À 28 ans, Mélisande McNabney a déjà un parcours impressionnant, ponctué de diplômes et de bourses. Longtemps partagée entre le piano et le clavecin, c’est ce dernier qu’elle a choisi pour mener sa carrière. L’artiste, qui prend petit à petit sa place sur la scène musicale montréalaise, sera certainement une musicienne à surveiller au cours des prochaines années.

La musique a toujours fait partie de la vie de Mélisande McNabney. Ce fut même une langue maternelle, puisqu’elle a grandi au sein d’une famille de musiciens accomplis. Elle est la petite-fille des organistes et clavecinistes Bernard et Mireille Lagacé. Ses parents sont Isolde Lagacé, claveciniste, et Douglas McNabney, altiste.

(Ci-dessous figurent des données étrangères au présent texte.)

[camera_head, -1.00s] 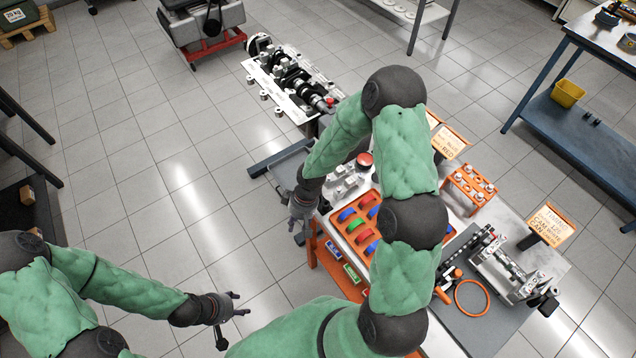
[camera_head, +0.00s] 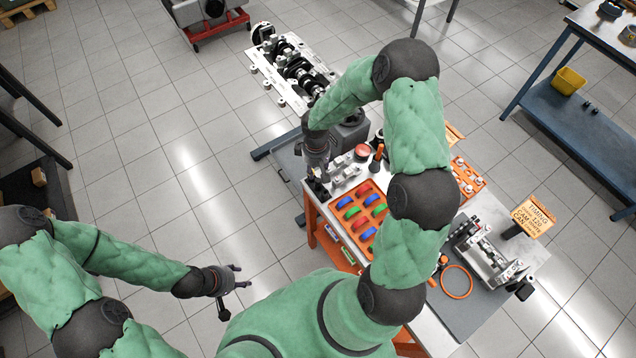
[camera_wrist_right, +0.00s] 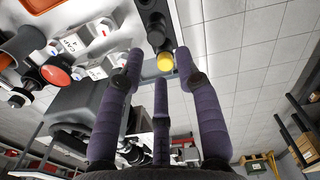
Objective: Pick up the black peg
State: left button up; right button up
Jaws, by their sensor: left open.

Petite, elle touchait déjà le clavecin de sa mère à la maison. À sept ans, elle commence à suivre des cours de piano, et elle ira très loin avec cet instrument, jusqu’au Prix du Conservatoire de musique de Montréal, où elle a étudié avec nul autre qu’André Laplante. Pendant tout ce temps, elle continue à jouer du clavecin en parallèle, passant d’un grand professeur à l’autre.

Elle étudie d’abord le piano avec Yolande Gaudreau, puis avec Richard Raymond. À seize ans, elle passe directement du secondaire à l’université et obtient son baccalauréat en interprétation piano à McGill. Au clavecin, ses professeurs sont successivement Luc Beauséjour, Hank Knox et Mireille Lagacé.

Pour elle, il a toujours été naturel de jouer des deux instruments.

« C’est sûr qu’il y a une adaptation entre les deux dans la façon de toucher le clavier, dit-elle. Il faut trouver son confort sur chaque instrument. Au clavecin, on met moins de poids, mais cela se fait de manière instinctive. À l’époque baroque, tout le monde jouait de plusieurs instruments à clavier. Un claveciniste jouait aussi de l’orgue ou du clavicorde, c’était normal. Le défi est surtout de trouver du temps pour tout faire. »

À 22 ans, ce triangle amoureux musical arrive à son terme. Elle a fini par trancher : ce sera le clavecin. « J’ai plus d’affinités avec les dimensions du clavecin, avec son répertoire. Le piano a toujours été pour moi un immense défi, un effort, et le répertoire romantique pour piano n’a jamais été mon préféré. Je préférais les compositeurs de l’époque classique ou contemporaine. J’ai joué le Concerto de Tchaïkovski, mais ce n’était pas moi. Le clavecin m’est plus naturel. Quand j’ai pris ma décision, cela n’a étonné personne. »

Pendant deux ans, elle étudie clavecin, piano-forte et continuo à Amsterdam avec Bob van Asperen et Richard Egarr. Elle obtient sa maîtrise en clavecin et continuo du Conservatoire d’Amsterdam en 2010.

De retour à Montréal, elle est présentement boursière du Conseil des Arts du Canada. Cela lui permet de se perfectionner à l’instrument en suivant régulièrement des cours avec Kenneth Weiss, à New York.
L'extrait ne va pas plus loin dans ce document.